I often wonder about my handwriting. I used to have good penmanship. According to Google, in 2010, the practice of teaching cursive was removed from the curriculum of most schools. If I didn’t know better, I might theorize the solar inspectors might be to blame.
Hey, it’s possible. They’re always insisting on clear, readable printing and in many cases, handwritten calculations are just not accepted. And if they were, block print would be preferred over cursive.
Even if you take the time to employ your best writing technique, readability is only half the problem. If your message fades in a year, what good is it to anyone?
In some jurisdictions, it is acceptable to handwrite the many variable data voltage labels that are part of every PV system. However, it is not acceptable in most jurisdictions.
There are several reasons why. First, most AHJs are concerned that a handwritten voltage calculation may not be readable to someone else down the line. It is a valid point as many of us tend to be in a hurry or, even employing our best efforts, printing on something small makes it difficult to achieve legibility.

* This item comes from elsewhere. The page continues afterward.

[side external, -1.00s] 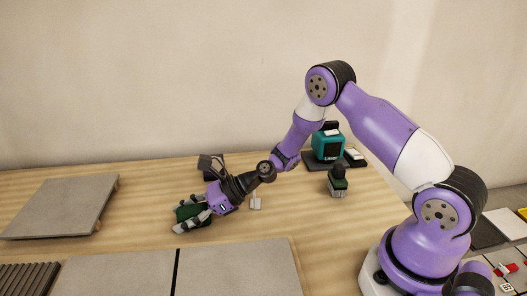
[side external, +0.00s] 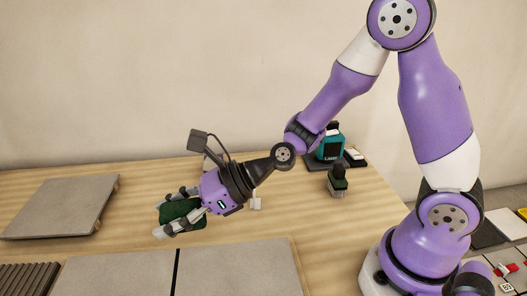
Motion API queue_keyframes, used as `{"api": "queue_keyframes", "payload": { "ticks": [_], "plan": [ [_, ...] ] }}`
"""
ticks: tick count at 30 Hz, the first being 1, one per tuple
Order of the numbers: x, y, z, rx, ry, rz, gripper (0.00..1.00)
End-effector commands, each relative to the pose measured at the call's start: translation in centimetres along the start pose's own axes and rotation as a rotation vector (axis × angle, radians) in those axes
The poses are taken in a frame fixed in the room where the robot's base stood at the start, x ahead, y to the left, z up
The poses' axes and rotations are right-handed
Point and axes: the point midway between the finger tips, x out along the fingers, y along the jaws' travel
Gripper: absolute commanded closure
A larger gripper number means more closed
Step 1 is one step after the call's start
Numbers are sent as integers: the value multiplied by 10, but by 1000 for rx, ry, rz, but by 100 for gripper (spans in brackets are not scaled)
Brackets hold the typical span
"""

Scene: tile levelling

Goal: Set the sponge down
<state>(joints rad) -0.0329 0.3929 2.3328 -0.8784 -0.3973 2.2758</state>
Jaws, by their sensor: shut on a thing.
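My gripper (side external: 166,216) is left of centre in the side external view, with its fingers pointing left and a little down. It is shut on a dark green sponge (side external: 183,212), one finger along each side of it. Parts of the sponge are hidden by the fingers. The sponge is over the wooden table (side external: 130,234), between the grey slab at the left and the grey tiles in front. I cannot tell how far it is above the table top.
A grey slab (side external: 63,205) lies at the left. Two large grey tiles (side external: 240,270) with a dark gap lie in front, beside a ribbed dark piece (side external: 27,278).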

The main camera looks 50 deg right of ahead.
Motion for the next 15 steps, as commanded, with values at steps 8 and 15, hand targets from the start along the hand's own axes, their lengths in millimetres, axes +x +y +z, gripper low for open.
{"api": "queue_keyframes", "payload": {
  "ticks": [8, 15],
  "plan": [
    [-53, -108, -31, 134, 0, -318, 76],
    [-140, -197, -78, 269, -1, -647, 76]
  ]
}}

Second, handwritten markings tend to be created using a Sharpie. This popular marker may have the word “permanent” printed on the side of the pen, but Sharpies are not made with UV exposure in mind. For instance, in Figure 1, the image on the left is a label marked with a Sharpie; on the right is the same label after 1,400 hours of Xenon Arc accelerated aging.
In the real world, and exposed to sunlight, the handwriting on this label could be totally erased in as little as one to two years. Even with a clear UV laminate, the ink will still fade.
The best way to ensure durability for your printed calculations is to use a good thermal transfer printer with UV-stable inks. Such printing systems give you the ability to create almost any style or type of label that is required. In addition, these printed labels will be durable and fade resistant.
I mentioned that the “after” photo of the label in Figure 1 was taken after 1,400 hours of Xenon Arc exposure. Now, look at the thermal transfer printed label after 16,206 hours in the same Xenon Arc chamber (Figure 2). Depending on the type of test, 16,206 hours could represent over 25 Florida sun years of light.
Even without an additional laminate, thermal transfer printed inks are durable. In Figure 3, the label and printing have been exposed to actual outdoor conditions for 10 years. This photo is from a southwest facing panel in Wisconsin. As you can see, in either case – laminated with an additional UV cover, or un-laminated – the variable black printing is still visible and functional.
I may not be the Emily Post of our day when it comes to handwriting. But even if I were, it makes sense to let the machines do the work. No matter how beautiful the handwriting, no one will get the message if they can’t read it.